* begin COLLECTED DATA *

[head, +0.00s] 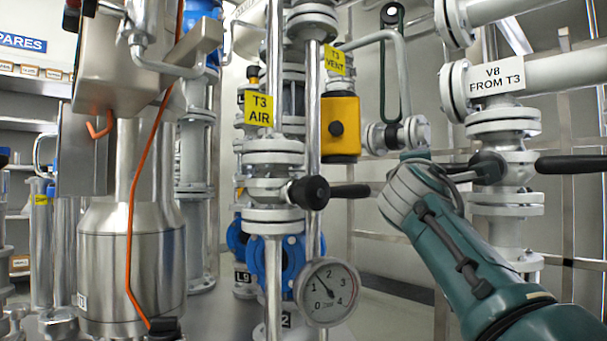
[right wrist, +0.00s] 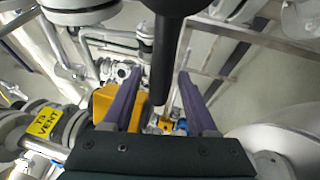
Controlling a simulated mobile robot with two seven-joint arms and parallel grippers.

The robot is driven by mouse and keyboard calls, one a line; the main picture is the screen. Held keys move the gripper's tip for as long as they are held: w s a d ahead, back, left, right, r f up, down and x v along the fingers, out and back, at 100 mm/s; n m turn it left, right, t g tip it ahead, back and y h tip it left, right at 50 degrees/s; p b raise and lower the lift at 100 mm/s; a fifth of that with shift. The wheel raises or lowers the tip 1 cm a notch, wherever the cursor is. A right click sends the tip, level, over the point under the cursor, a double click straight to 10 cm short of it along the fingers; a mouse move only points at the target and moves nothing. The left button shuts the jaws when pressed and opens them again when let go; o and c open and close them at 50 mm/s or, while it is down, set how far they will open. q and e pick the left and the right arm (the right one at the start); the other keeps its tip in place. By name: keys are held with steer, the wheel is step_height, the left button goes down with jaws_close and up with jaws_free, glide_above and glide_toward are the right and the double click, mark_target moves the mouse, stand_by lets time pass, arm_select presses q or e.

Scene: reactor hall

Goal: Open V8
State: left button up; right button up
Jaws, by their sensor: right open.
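V8 is the grey flanged valve (head: 505,199) under the white label "V8 FROM T3" (head: 495,77), at the right of the head view. A rounded black handle end (head: 490,166) shows at its front. My right gripper (head: 468,174) is beside that end; my forearm and wrist partly hide it. In the right wrist view my right gripper (right wrist: 160,75) is open, and a black handle (right wrist: 165,45) reaches down between its two purple fingers. I cannot tell whether the fingers touch it. My left gripper is not in view.
Left of V8 are a yellow box (head: 340,127), the "T3 VENT" tag (head: 335,59), and the T3 AIR valve with a black knob (head: 309,192). A gauge (head: 327,291) hangs below. Another black bar (head: 571,165) sticks out right of V8. Pipes crowd the space.

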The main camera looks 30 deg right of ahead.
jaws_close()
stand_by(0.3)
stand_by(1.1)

* end COLLECTED DATA *

Set down all the data again exactly as above, pictures excluded.

*WRITTEN SOLUTION*.
[head, +0.00s] 
[right wrist, +0.00s] 
Controlling a simulated mobile robot with two seven-joint arms and parallel grippers.

The robot is driven by mouse and keyboard calls, one a line; the main picture is the screen. Held keys move the gripper's tip for as long as they are held: w s a d ahead, back, left, right, r f up, down and x v along the fingers, out and back, at 100 mm/s; n m turn it left, right, t g tip it ahead, back and y h tip it left, right at 50 degrees/s; p b raise and lower the lift at 100 mm/s; a fifth of that with shift. The wheel raises or lowers the tip 1 cm a notch, wherever the cursor is. A right click sends the tip, level, over the point under the cursor, a double click straight to 10 cm short of it along the fingers; a mouse move only points at the target and moves nothing. The left button shuts the jaws when pressed and opens them again when let go; o and c open and close them at 50 mm/s or, while it is down, set how far they will open. q and e pick the left and the right arm (the right one at the start); the other keeps its tip in place. By name: keys are held with steer, the wheel is step_height, the left button goes down with jaws_close and up with jaws_free, glide_above and glide_toward are the right and the double click, mark_target moves the mouse, stand_by lets time pass, arm_select presses q or e.

Scene: reactor hall

Goal: Open V8
State: left button up; right button up
Jaws, by their sensor: right open.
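V8 is the grey flanged valve (head: 505,199) under the white label "V8 FROM T3" (head: 495,77), at the right of the head view. A rounded black handle end (head: 490,166) shows at its front. My right gripper (head: 468,174) is beside that end; my forearm and wrist partly hide it. In the right wrist view my right gripper (right wrist: 160,75) is open, and a black handle (right wrist: 165,45) reaches down between its two purple fingers. I cannot tell whether the fingers touch it. My left gripper is not in view.
Left of V8 are a yellow box (head: 340,127), the "T3 VENT" tag (head: 335,59), and the T3 AIR valve with a black knob (head: 309,192). A gauge (head: 327,291) hangs below. Another black bar (head: 571,165) sticks out right of V8. Pipes crowd the space.

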The main camera looks 30 deg right of ahead.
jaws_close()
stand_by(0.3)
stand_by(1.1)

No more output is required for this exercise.